PROBLEM TO SOLVE:
From the listing below, extract each line containing the string "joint".

● ● ● ●

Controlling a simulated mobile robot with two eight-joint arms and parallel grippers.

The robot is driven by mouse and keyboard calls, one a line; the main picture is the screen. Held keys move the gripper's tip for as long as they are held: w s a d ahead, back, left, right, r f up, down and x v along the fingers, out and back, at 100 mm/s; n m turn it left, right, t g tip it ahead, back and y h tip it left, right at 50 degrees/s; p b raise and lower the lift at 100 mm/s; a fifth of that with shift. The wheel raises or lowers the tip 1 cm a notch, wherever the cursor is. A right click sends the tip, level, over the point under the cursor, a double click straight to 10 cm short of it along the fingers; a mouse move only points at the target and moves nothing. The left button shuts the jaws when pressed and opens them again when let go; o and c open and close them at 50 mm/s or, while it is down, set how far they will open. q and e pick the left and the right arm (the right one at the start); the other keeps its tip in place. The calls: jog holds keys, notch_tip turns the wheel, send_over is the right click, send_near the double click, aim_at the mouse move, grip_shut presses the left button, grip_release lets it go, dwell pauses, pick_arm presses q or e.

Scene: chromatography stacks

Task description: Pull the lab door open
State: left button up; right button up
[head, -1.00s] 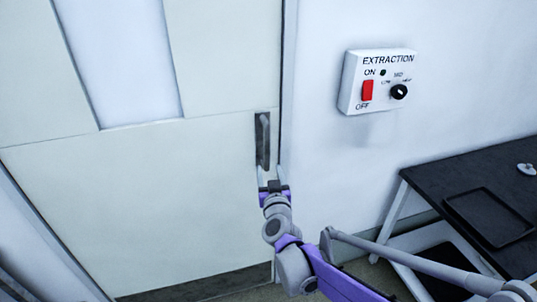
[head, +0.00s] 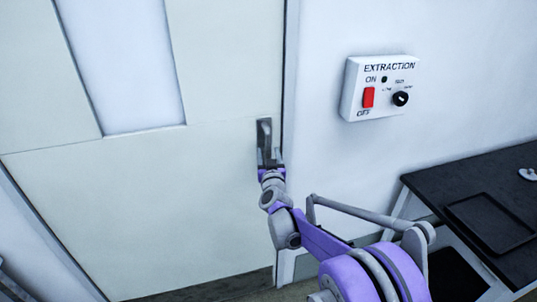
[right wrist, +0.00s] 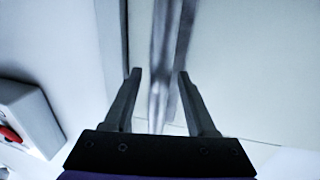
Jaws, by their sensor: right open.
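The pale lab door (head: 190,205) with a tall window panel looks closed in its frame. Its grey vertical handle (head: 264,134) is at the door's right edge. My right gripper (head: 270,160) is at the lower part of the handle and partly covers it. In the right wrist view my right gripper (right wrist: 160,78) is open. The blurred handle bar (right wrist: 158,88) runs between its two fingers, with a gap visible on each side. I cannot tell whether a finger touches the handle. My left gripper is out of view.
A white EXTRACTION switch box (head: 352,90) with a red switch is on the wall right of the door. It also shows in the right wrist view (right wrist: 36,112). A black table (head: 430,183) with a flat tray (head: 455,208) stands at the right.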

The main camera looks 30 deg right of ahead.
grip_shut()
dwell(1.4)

● ● ● ●

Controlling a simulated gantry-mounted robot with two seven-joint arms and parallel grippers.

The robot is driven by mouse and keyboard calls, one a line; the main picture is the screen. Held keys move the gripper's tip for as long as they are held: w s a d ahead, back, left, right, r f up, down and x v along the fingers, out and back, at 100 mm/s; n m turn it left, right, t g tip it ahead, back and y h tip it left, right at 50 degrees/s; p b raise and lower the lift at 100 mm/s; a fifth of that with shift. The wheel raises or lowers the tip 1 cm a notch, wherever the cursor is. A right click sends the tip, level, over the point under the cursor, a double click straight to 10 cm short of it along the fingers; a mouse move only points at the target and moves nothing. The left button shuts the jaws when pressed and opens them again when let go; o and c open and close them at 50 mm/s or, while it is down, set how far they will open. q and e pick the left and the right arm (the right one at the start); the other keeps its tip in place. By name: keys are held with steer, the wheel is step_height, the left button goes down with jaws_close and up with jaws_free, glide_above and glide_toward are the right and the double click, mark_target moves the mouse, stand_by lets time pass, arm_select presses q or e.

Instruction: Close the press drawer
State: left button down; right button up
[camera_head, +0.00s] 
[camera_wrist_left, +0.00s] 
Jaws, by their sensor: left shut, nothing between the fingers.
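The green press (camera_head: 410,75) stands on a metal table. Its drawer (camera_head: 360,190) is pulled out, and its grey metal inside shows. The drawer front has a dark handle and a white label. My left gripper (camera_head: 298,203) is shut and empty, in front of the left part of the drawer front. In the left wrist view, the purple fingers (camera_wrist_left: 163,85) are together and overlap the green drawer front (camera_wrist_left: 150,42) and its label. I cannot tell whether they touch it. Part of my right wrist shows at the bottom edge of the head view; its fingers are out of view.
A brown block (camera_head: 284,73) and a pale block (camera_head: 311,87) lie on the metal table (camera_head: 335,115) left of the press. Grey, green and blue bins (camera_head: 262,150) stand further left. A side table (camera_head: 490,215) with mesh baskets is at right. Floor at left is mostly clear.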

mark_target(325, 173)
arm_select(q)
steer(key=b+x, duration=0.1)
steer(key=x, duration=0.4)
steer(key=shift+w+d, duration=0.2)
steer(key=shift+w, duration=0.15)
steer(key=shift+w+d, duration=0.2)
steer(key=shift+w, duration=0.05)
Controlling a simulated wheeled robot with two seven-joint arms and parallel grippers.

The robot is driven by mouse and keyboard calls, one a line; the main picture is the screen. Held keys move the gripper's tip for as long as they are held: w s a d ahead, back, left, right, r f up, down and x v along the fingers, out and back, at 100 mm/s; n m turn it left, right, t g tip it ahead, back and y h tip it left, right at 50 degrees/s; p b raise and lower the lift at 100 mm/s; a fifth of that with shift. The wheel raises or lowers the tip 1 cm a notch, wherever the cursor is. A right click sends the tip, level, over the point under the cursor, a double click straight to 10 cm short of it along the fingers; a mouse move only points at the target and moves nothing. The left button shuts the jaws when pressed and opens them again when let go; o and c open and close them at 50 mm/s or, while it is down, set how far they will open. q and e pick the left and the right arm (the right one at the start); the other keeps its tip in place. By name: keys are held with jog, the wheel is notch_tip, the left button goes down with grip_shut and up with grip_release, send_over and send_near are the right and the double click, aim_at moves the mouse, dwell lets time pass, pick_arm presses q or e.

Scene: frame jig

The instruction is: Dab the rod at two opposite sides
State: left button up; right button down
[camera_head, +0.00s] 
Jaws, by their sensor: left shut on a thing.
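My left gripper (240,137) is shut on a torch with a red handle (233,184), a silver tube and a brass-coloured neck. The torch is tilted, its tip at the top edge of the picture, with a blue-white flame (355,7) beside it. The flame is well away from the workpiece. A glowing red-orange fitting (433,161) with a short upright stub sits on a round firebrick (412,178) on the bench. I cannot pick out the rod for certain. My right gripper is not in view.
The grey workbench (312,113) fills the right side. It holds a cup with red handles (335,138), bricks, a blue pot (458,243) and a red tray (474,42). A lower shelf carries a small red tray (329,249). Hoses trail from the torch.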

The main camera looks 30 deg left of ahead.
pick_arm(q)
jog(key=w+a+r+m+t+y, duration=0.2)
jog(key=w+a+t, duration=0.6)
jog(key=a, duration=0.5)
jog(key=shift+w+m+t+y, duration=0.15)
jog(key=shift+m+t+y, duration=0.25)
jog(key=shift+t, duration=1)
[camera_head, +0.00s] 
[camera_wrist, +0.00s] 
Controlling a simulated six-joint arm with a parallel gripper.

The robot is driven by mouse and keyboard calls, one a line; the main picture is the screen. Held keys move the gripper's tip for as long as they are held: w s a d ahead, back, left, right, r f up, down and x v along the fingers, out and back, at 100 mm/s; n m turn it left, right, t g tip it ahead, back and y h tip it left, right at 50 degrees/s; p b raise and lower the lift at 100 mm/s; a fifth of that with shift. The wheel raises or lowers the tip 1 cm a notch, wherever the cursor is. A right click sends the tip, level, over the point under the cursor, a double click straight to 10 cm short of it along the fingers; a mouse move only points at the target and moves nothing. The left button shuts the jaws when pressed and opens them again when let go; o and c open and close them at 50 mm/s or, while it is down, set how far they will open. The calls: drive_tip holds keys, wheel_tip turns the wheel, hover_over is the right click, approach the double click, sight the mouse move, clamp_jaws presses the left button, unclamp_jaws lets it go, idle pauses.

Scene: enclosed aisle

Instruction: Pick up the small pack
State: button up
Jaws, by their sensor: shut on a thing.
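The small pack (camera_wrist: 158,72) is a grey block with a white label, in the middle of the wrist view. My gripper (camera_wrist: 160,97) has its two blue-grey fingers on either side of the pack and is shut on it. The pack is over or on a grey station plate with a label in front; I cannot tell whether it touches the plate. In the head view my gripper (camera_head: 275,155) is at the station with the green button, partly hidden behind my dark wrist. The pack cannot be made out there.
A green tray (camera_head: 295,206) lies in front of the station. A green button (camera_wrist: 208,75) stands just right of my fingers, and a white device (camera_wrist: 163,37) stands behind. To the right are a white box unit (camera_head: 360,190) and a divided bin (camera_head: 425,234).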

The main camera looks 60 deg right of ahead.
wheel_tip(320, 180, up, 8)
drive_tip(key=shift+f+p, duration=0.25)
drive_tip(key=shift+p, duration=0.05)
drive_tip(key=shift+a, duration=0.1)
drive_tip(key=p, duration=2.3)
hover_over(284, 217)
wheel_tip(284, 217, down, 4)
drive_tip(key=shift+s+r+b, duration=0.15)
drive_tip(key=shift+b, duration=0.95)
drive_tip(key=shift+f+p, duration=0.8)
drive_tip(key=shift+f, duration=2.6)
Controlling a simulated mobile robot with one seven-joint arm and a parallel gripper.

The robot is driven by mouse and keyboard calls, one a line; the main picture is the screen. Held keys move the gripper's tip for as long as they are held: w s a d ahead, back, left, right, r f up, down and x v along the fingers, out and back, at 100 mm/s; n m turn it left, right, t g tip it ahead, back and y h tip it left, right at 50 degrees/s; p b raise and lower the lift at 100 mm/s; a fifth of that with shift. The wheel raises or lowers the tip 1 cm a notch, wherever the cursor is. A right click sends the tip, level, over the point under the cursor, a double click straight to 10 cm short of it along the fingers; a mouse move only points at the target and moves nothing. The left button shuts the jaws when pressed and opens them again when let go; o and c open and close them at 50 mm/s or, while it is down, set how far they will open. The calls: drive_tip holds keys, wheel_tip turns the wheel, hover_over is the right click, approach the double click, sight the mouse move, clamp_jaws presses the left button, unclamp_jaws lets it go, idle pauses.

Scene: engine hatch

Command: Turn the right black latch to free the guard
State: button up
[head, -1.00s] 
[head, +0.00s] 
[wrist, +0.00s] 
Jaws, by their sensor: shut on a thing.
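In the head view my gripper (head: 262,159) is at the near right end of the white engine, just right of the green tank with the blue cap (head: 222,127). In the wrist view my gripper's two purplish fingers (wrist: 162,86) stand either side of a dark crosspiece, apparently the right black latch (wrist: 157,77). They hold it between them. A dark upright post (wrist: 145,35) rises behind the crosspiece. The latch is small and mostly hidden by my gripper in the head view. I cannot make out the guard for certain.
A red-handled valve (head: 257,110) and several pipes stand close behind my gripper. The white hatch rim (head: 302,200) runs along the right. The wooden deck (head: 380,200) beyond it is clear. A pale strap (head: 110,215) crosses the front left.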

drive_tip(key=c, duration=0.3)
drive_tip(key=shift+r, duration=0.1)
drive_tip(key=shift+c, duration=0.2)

● ● ● ●

FINISHED ANSWER:
Controlling a simulated mobile robot with two eight-joint arms and parallel grippers.
Controlling a simulated gantry-mounted robot with two seven-joint arms and parallel grippers.
Controlling a simulated wheeled robot with two seven-joint arms and parallel grippers.
Controlling a simulated six-joint arm with a parallel gripper.
Controlling a simulated mobile robot with one seven-joint arm and a parallel gripper.

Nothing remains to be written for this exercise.